- _STATED GOAL_
Repeat the listing that follows, character for character, minus the pictures.
***** STORED DATA *****
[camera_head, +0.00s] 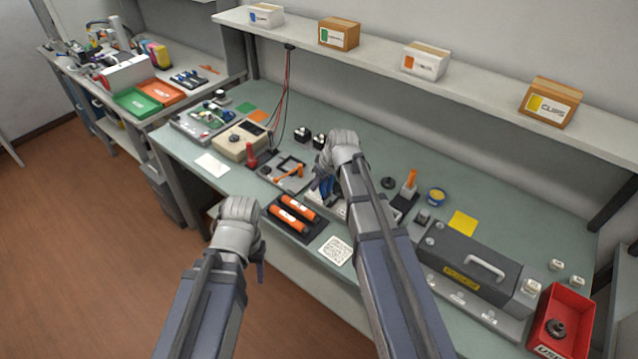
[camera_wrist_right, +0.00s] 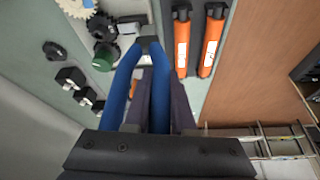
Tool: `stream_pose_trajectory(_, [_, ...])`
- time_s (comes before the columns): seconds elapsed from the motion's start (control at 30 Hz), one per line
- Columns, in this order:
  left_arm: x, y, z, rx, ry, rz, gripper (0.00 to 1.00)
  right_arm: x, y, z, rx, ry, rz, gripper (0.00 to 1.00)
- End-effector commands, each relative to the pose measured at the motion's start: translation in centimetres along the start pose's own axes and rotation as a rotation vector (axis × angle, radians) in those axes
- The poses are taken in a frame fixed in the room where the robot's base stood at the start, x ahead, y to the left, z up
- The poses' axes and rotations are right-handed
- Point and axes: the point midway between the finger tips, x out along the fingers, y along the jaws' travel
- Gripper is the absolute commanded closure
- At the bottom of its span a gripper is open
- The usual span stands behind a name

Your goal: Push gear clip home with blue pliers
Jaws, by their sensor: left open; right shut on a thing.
*****
- _SOLUTION TO THIS EXERCISE_
[camera_head, +0.00s] 
[camera_wrist_right, +0.00s] 
Tool: `stream_pose_trajectory(_, [_, ...])`
- time_s (comes before the columns): seconds elapsed from the motion's start (control at 30 Hz), one per line
- Columns, in this order:
  left_arm: x, y, z, rx, ry, rz, gripper (0.00 to 1.00)
  right_arm: x, y, z, rx, ry, rz, gripper (0.00 to 1.00)
- End-effector commands, each relative to the pose measured at the motion's start: translation in centimetres along the start pose's own axes and rotation as a rotation vector (axis × angle, radians) in those axes
- The poses are taken in a frame fixed in the room where the robot's base stood at the start, x ahead, y to the left, z up
- The poses' axes and rotations are right-handed
- Point and axes: the point midway between the finger tips, x out along the fingers, y along the jaws' travel
- Gripper is the absolute commanded closure
- At the bottom of its span a gripper is open
- The usual span stands behind a name

Your goal: Push gear clip home with blue pliers
Jaws, by their sensor: left open; right shut on a thing.

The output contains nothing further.